CC*-NC the part would not be for sale but the service of printing a user-supplied or -selected design could be. You can’t however advertise the printing service with that part or design.

I’m more curious about things that are GPL licensed or similar. IIRC the GPL states that you have to ship source code + a copy of the license with a product though I admit it’s been a while since I looked at it in depth.

with a GPLed design, you’d have to provide ‘source code’ or link to it.
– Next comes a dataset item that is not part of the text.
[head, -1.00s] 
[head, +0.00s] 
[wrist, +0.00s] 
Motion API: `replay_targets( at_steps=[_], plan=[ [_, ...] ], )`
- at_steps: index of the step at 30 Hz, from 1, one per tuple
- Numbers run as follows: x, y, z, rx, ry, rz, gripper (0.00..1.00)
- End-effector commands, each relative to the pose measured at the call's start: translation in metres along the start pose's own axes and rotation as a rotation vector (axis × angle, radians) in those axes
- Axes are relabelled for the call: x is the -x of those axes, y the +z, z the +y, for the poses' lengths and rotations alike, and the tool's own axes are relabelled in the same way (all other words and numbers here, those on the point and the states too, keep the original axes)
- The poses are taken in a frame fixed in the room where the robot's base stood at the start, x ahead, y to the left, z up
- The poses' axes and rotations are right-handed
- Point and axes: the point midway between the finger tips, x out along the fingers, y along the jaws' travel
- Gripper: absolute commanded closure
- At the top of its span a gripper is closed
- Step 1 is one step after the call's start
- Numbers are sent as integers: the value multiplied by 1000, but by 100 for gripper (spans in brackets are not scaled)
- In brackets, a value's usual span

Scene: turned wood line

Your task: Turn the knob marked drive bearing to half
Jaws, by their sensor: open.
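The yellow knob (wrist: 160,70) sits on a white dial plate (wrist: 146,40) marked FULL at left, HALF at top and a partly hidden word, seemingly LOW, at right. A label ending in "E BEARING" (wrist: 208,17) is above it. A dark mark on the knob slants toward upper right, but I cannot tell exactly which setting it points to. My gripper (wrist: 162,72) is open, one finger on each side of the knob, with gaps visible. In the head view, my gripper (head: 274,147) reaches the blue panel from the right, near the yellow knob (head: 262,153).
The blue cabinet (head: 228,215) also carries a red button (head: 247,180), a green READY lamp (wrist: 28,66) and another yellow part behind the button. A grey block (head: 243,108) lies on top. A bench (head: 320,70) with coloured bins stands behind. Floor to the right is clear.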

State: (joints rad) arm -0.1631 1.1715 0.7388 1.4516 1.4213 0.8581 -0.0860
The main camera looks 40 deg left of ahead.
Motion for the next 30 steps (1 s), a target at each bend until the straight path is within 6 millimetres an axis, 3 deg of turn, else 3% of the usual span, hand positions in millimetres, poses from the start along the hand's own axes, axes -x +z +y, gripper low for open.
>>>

So a piece of paper with the thingiverse url or to the .stl should cover you.

@Steve_Lynch It’s off Thingiverse http://www.thingiverse.com… I think it was this one, http://www.thingiverse.com/thing:6661 not sure there are lots of similar ones…http://www.thingiverse.com/tag:bottle_opener

GPL doesn’t align with 3d designs.
One could threat the physical object as the “output” of a GPL licensed work and that would not be covered by the GPL.
Or it’s just another shape of the design but as the design only describes the object, the object IS already the sourcecode.

@Marcus_Wolschon yes, this could be discussed, but I feel like the GPL source code matches well the GPL stl. And the compilation process which generates a GPL binary matches well the 3D printing creating an object.
What you mention (output of a GPL work isn’t mandatory to be GPL licensed) would be more like this : if you print a GPL’ed tool, you can use it on “projects” which aren’t GPL.

All attempts to match it to the license are far fetched because that license was very specifically made for software.

@Marcus_Wolschon I agree that the GPL would seem to be a bad choice but that model is GPL licensed and I wondered what the implications were. I’m guessing the openscad file could be considered the source. The STL the compiled form and the final printed output nothing more than something generated by the program but I am not a lawyer.

In case of OpenSCAD, yes. That’s clearly a program and the STL an output of that program.